Modernism and Fascism by Roger Griffin

Modernism and Fascism by Roger Griffin

Author:Roger Griffin
Language: eng
Format: epub
ISBN: 9781137149855
Publisher: Palgrave Macmillan


Bottai proceeded to put his finger on the ultimate aporia of political modernism: Fascism had been forced to create a viable collective myth to legitimize the regime precisely at a time when modernity was destroying the habitat in which such myths could survive. Not only can a modernist, totalitarian state, as David Kertzer argued, ‘never eliminate all vestiges of alternative symbolic systems’,108 but it can never successfully impose from above an artificial state religion. The modernity that has shattered the hegemony of revealed religion will also undermine any substitute for it. The total nomos or total community cannot be socially engineered, since the body politic – or rather the millions of individuals who compose it – will always eventually reject the ideological skin-graft. By the time Mussolini was ousted from power by his own Fascist Grand Council on 25 July 1943 his aura of propheta had evaporated as a populist myth and lingered on only for a small nucleus of ‘intransigents’ who would form the backbone of the Salò Republic. The Fascistization of all Italians had been a mission impossible.

The fate of several architectural modernists under Fascism illustrates the regime’s rapid moral dissolution as a cohesive force of social renewal after the regime’s supreme act of ‘making history’: the evening of 18 May 1936 when Mussolini announced from his balcony in Rome that Ethiopia was finally ‘Italian’. In the wake of the anti-Semitic race laws set out in the Declaration on Race – signed by King Victor Emmanuel III, Benito Mussolini, and Giuseppe Bottai on 5 September 1938 – Italy’s Rationalist architects became particularly vulnerable to attacks on aesthetic modernism. The most important of these was mounted by the Farinacci circle, which accused their buildings of displaying signs of decadent Jewish cosmopolitanism. Rather than defend Italian Jews or attack the race laws as a betrayal of original Fascist principles – not to mention basic human rights – a number of architects unwittingly colluded with the new ethos instead by launching a counterattack which consisted in extolling the ‘Mediterranean qualities’ of indigenous Rationalist architecture, and insisting on the Aryan pedigrees of colleagues accused of being Jews, both concessions to the discourse of racism.

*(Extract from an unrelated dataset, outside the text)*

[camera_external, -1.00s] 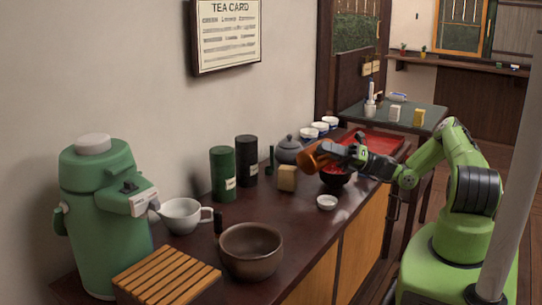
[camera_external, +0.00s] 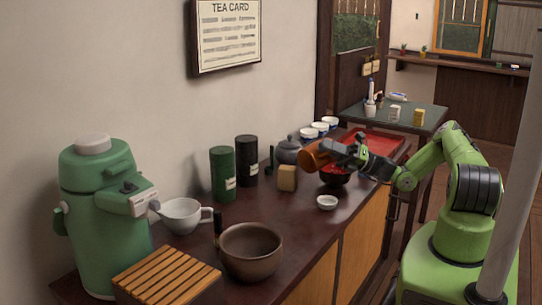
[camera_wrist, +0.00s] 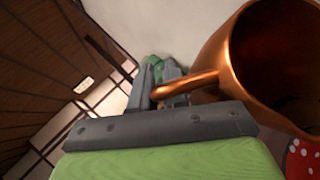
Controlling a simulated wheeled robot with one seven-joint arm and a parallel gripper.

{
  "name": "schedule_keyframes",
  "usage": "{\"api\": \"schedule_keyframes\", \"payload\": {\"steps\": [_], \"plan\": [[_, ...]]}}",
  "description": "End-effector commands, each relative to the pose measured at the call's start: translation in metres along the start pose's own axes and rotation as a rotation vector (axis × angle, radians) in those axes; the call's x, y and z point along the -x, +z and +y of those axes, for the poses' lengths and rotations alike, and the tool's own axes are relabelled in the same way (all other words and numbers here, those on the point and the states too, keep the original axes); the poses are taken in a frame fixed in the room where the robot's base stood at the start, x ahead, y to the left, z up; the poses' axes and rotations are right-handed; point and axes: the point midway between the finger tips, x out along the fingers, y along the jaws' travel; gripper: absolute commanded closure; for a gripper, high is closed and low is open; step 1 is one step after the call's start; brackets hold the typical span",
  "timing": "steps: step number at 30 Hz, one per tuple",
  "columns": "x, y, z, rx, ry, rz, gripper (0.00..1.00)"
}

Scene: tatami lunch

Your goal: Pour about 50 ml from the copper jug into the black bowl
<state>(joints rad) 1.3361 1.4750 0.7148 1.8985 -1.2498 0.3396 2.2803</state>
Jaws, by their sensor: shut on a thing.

It was in this corrupt atmosphere that the debate within elite cultural circles over the Fascist or anti-Fascist properties of architectural modernism came to a head. It had been raging since 1934 when a bitter dispute broke out over the appropriateness of Rationalist aesthetics for the design of the Palazzo del Littorio, the Fascist Party National headquarters, in Rome for which Mario Palanti had proposed his ‘Ship of State’ (see Figure 11 above). However it now began to be overlaid by issues of Aryanism and racial purity. Given what was happening in the enforcement of Nazi cultural and racial policy north of the Alps this was far from a solely ‘academic’ matter. The situation degenerated further once the Second World War broke out. Giuseppe Terragni, the prolific champion of Rationalist experimentalism, was sent to the Russian front, from which he returned 17 months later a broken man.